* _Work to complete_
Take the data below and copy exactly the lines starting at the one with "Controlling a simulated" and finishing at the one with "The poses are", both included.

* _Records_
********

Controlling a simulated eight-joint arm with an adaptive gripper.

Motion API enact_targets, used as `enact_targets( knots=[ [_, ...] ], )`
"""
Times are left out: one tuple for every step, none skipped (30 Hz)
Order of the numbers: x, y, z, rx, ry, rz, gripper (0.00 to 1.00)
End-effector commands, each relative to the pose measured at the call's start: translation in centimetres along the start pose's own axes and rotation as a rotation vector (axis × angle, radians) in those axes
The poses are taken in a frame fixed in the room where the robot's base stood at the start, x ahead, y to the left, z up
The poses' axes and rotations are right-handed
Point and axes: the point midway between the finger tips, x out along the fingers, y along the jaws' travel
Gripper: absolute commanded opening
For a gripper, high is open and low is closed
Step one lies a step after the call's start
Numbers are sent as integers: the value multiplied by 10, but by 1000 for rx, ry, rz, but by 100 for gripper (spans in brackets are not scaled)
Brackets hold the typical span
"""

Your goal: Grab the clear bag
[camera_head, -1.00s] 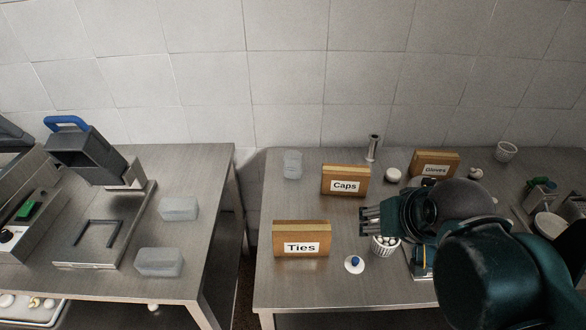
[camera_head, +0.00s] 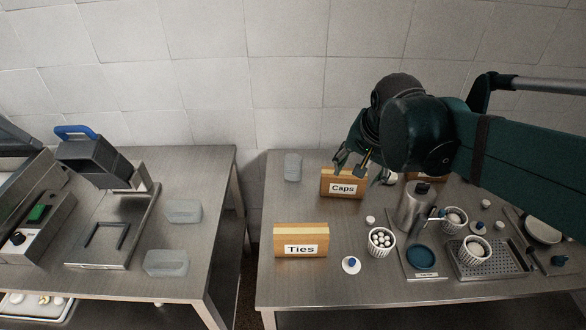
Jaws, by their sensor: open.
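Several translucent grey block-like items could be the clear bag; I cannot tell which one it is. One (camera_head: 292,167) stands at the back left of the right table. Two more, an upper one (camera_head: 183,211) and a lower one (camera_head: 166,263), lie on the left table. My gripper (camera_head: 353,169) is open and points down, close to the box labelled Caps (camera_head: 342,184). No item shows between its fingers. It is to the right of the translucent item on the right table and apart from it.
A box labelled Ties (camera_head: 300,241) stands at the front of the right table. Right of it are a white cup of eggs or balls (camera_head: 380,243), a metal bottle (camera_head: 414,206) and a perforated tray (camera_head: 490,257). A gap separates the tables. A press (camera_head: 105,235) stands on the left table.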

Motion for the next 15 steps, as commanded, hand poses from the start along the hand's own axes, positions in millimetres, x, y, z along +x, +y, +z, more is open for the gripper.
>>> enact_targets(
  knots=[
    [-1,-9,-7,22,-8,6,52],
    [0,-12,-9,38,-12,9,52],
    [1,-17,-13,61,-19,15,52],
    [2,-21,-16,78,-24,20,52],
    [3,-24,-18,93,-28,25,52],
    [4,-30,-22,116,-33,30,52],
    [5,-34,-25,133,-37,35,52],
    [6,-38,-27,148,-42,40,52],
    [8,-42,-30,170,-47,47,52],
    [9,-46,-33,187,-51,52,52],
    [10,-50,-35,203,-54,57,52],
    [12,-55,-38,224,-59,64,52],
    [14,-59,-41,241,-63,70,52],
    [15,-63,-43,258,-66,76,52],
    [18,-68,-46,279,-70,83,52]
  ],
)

********

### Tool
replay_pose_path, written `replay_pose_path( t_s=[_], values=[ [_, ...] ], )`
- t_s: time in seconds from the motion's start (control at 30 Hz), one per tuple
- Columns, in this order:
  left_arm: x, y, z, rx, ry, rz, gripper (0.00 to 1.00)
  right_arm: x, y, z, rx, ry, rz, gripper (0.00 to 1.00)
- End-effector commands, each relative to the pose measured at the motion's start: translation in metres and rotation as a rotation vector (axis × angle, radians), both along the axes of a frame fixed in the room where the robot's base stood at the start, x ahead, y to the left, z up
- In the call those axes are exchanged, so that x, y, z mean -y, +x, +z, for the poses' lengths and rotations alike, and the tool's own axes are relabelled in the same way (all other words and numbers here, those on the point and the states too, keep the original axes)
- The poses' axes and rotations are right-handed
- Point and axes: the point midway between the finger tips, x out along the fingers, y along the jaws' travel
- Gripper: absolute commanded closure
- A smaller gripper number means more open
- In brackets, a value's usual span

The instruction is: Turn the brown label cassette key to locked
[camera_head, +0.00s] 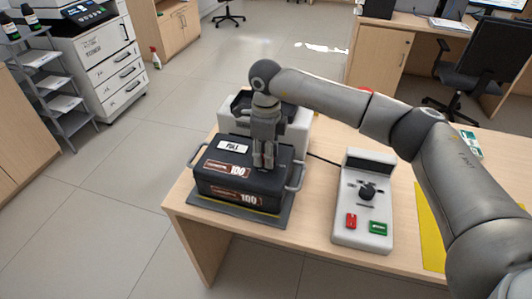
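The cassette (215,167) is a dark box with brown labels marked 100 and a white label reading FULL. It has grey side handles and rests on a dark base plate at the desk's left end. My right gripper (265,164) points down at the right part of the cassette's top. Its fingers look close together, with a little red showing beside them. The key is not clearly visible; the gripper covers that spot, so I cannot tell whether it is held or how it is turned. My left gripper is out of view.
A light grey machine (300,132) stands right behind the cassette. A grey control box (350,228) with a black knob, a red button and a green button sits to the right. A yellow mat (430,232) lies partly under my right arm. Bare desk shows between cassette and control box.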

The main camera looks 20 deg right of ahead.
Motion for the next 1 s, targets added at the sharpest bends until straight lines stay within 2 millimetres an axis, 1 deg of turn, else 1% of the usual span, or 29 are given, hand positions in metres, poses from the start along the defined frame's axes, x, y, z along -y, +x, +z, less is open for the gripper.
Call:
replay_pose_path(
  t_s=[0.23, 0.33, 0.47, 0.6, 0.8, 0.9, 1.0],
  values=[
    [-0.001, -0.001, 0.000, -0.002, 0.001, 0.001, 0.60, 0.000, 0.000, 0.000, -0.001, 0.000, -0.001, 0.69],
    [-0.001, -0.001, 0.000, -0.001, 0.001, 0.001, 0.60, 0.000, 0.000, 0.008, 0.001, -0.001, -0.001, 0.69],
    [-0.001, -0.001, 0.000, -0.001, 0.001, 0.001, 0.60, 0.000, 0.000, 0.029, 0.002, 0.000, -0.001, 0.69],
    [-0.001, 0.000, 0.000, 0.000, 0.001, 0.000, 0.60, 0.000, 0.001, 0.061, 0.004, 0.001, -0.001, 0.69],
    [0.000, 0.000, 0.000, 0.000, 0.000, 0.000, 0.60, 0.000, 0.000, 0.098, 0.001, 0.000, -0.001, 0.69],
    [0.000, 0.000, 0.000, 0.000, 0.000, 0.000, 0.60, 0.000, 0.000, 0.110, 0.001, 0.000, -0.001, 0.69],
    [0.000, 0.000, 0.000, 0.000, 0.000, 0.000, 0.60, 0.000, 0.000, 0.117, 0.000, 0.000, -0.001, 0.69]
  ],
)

********

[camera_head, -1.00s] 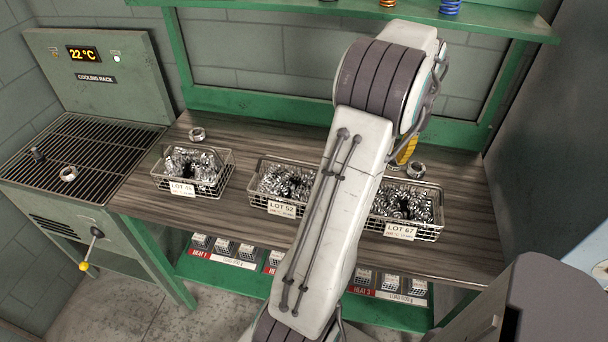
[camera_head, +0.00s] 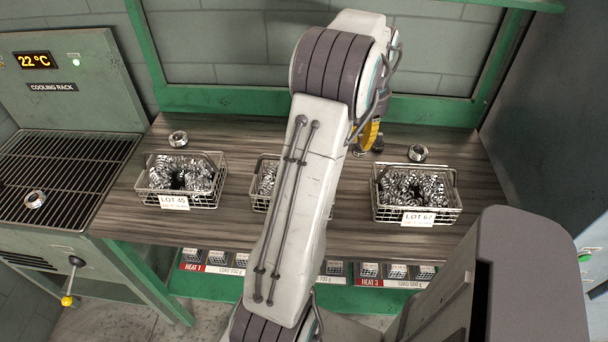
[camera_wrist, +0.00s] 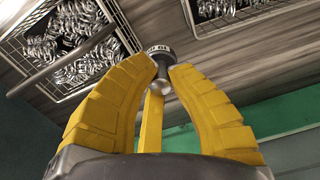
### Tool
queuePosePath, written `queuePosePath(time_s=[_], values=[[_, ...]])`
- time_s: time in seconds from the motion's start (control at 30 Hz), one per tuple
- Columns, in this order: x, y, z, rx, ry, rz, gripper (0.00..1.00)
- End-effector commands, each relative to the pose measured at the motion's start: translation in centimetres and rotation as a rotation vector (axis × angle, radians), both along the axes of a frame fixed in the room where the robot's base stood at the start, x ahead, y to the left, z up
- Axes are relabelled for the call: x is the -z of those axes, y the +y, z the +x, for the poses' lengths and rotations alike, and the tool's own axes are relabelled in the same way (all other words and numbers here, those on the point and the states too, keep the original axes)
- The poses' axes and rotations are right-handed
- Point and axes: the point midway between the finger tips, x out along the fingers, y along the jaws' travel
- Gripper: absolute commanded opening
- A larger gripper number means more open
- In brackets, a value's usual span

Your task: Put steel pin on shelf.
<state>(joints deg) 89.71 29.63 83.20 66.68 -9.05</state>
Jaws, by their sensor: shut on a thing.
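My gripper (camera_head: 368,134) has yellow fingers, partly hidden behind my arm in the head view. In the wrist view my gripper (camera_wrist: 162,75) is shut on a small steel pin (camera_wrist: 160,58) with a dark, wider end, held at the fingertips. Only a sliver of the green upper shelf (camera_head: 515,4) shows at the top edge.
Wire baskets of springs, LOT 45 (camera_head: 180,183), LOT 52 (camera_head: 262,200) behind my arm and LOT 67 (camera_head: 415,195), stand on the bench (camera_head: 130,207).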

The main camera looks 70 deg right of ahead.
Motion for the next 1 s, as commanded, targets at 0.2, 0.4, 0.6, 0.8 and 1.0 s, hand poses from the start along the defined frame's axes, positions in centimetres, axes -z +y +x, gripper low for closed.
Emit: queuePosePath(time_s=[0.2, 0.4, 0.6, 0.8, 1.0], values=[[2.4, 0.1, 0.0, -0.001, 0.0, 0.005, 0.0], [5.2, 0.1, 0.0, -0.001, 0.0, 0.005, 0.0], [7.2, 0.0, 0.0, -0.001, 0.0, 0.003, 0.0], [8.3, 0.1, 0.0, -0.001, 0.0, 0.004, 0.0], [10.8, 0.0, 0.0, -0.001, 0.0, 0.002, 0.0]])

********

* _The response_
Controlling a simulated eight-joint arm with an adaptive gripper.

Motion API enact_targets, used as `enact_targets( knots=[ [_, ...] ], )`
"""
Times are left out: one tuple for every step, none skipped (30 Hz)
Order of the numbers: x, y, z, rx, ry, rz, gripper (0.00 to 1.00)
End-effector commands, each relative to the pose measured at the call's start: translation in centimetres along the start pose's own axes and rotation as a rotation vector (axis × angle, radians) in those axes
The poses are taken in a frame fixed in the room where the robot's base stood at the start, x ahead, y to the left, z up

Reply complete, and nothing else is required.